The board decides which members apart from the chairman shall have signature rights for the association.
§7. Board meetings
Board meeting are summoned with at least 2 weeks’ notice. A protocol shall be maintained from the meetings. The board is quorate when at least 3 board members or deputies are present.
§8. Members’ meetings
Members’ meetings are convened by the board. Members meetings may comment on matters such as board decisions or issues the members’ meeting itself addresses. Members’ statements are advisory to the board.
§9. Voting
Decisions and elections at board, members’ and annual meetings are decided by simple majority. The person representing the SCA in external forums shall consult the board before meetings and report to the board after meetings.
§10. Accounts
The fiscal year is from 1 January to 31 December. Auditing of the accounts shall be carried out by an authorised/registered auditor. The accounts are presented to the annual meeting for approval
§11. Exclusion
Members who grossly oppose the organisation’s purpose and the common interests of its members may be excluded if 2/3 of the annual meeting demands it. Such a decision can be appealed at the next annual meeting.

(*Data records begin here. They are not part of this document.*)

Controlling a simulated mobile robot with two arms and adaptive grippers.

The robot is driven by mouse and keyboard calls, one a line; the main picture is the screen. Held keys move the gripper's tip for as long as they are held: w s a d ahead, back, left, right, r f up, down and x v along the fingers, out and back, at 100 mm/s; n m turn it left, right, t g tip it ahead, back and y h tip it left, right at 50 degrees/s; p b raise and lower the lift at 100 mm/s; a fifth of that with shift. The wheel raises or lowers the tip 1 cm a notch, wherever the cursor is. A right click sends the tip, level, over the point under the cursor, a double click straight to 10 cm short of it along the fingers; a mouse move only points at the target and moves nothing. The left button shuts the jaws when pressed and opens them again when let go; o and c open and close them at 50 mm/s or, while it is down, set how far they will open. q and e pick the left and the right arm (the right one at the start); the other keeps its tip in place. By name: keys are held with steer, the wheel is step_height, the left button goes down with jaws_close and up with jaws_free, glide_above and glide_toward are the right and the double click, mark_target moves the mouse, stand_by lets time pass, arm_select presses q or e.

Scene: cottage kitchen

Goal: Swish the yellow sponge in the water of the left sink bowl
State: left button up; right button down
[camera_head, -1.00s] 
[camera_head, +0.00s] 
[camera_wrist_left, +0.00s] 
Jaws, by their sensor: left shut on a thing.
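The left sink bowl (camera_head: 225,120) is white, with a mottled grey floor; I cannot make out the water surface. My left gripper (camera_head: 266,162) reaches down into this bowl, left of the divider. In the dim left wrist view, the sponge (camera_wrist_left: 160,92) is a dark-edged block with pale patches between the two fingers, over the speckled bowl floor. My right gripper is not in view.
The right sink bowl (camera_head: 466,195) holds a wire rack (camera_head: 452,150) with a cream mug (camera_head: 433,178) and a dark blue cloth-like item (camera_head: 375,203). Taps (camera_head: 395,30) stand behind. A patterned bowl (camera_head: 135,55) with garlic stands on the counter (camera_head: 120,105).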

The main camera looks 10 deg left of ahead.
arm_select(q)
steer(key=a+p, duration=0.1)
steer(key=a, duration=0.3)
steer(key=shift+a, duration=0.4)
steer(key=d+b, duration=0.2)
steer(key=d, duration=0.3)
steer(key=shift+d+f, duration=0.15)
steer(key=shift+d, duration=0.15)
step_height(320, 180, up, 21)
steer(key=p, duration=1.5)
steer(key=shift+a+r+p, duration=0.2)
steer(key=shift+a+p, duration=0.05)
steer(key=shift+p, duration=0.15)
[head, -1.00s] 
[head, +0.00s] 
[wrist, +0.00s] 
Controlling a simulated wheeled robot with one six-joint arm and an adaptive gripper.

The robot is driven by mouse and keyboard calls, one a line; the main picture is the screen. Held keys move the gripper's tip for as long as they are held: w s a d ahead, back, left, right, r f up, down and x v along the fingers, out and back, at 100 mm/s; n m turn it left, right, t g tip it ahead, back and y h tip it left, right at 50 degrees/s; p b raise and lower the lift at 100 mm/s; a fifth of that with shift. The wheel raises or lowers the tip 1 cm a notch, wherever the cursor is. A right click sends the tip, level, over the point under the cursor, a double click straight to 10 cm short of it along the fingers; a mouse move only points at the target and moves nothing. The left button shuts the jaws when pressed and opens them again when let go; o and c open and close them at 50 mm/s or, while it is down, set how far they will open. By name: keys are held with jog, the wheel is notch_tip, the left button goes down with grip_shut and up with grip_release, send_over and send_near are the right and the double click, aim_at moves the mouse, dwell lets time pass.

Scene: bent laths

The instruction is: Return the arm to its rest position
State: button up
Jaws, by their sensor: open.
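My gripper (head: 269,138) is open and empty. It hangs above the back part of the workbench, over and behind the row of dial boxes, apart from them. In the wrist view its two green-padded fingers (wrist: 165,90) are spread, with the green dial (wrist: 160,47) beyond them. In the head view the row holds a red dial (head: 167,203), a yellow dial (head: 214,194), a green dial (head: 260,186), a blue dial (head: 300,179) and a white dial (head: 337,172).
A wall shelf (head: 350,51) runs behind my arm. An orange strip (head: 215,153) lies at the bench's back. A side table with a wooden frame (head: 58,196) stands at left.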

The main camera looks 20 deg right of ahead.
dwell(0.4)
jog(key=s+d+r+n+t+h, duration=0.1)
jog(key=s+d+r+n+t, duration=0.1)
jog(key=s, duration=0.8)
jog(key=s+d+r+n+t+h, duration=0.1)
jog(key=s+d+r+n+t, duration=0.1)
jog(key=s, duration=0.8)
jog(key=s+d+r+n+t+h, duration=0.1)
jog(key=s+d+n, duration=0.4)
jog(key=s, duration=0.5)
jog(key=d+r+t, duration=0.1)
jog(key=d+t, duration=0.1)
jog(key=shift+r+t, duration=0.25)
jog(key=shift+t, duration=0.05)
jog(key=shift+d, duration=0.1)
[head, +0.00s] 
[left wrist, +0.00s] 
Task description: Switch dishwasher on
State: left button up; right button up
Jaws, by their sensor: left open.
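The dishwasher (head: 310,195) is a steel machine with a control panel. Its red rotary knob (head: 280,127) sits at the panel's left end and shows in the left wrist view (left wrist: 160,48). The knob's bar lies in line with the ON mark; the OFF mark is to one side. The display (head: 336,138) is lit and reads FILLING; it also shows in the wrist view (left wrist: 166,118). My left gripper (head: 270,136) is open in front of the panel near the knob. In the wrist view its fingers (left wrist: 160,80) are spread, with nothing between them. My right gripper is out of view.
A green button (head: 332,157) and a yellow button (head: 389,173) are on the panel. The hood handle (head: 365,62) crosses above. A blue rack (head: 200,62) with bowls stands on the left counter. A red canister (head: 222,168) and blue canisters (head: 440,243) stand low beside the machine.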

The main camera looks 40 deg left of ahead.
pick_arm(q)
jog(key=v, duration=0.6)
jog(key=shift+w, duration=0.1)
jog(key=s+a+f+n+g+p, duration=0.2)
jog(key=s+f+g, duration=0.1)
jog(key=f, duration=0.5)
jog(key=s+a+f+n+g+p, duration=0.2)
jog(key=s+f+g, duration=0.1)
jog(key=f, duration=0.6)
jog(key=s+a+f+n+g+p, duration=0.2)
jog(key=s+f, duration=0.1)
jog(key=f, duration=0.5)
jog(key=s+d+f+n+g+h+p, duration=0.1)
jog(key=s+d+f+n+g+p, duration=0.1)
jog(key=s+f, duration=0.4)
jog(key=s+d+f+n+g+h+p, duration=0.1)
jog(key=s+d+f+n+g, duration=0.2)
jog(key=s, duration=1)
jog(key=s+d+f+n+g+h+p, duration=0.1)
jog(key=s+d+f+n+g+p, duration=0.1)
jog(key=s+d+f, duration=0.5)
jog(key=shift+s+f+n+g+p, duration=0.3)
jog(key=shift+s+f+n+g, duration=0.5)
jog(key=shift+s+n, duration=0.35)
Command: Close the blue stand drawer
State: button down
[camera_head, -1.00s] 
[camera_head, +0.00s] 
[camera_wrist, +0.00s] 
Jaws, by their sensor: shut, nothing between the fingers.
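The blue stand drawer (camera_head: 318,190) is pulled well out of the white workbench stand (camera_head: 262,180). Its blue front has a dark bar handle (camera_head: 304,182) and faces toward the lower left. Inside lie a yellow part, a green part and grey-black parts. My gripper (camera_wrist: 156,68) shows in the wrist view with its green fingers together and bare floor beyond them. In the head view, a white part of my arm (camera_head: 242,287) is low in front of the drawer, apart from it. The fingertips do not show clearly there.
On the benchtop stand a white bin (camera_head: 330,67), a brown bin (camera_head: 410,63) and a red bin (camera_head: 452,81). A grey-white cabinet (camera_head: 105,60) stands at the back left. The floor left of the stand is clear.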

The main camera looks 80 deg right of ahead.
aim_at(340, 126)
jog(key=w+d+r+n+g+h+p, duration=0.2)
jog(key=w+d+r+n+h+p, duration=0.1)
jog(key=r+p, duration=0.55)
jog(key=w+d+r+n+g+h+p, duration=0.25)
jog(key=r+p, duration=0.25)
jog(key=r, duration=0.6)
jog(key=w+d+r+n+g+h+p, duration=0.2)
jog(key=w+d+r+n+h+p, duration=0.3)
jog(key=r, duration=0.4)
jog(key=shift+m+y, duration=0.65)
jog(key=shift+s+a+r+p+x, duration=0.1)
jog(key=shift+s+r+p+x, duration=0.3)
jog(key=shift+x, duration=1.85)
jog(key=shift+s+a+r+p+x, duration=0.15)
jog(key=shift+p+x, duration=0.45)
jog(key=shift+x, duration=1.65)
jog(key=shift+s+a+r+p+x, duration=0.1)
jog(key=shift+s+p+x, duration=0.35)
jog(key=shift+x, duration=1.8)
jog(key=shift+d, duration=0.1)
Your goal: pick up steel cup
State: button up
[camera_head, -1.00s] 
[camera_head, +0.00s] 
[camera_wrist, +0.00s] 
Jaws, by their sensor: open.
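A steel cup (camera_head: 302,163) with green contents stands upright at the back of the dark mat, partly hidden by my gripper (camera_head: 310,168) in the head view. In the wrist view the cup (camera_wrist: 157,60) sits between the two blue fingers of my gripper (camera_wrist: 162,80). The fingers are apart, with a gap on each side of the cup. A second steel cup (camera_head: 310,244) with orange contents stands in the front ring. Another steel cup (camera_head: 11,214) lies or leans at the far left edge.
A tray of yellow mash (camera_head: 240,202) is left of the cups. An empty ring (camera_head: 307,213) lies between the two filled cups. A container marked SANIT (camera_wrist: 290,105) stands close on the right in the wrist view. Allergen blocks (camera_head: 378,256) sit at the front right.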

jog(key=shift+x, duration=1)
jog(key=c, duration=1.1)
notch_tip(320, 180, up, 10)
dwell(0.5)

§12.Amendments to the statutes
Amendments to the statutes can only take place at the annual meeting with a 2/3 majority.
§13. Dissolution
Dissolution of the organisation can only take place with a 2/3 majority at the annual meeting or at an extraordinary annual meeting. Meetings to consider dissolution proposals must be convened with 3 months’ notice. The meeting shall decide how the organisation’s archives etc. should be stored and disposed of in the future. It is assumed that archives etc. be made as much use of as possible in line with the organisation’s previous purpose. The meeting shall, in the same way and with the same assumptions, decide how the organisation’s financial assets be used in future.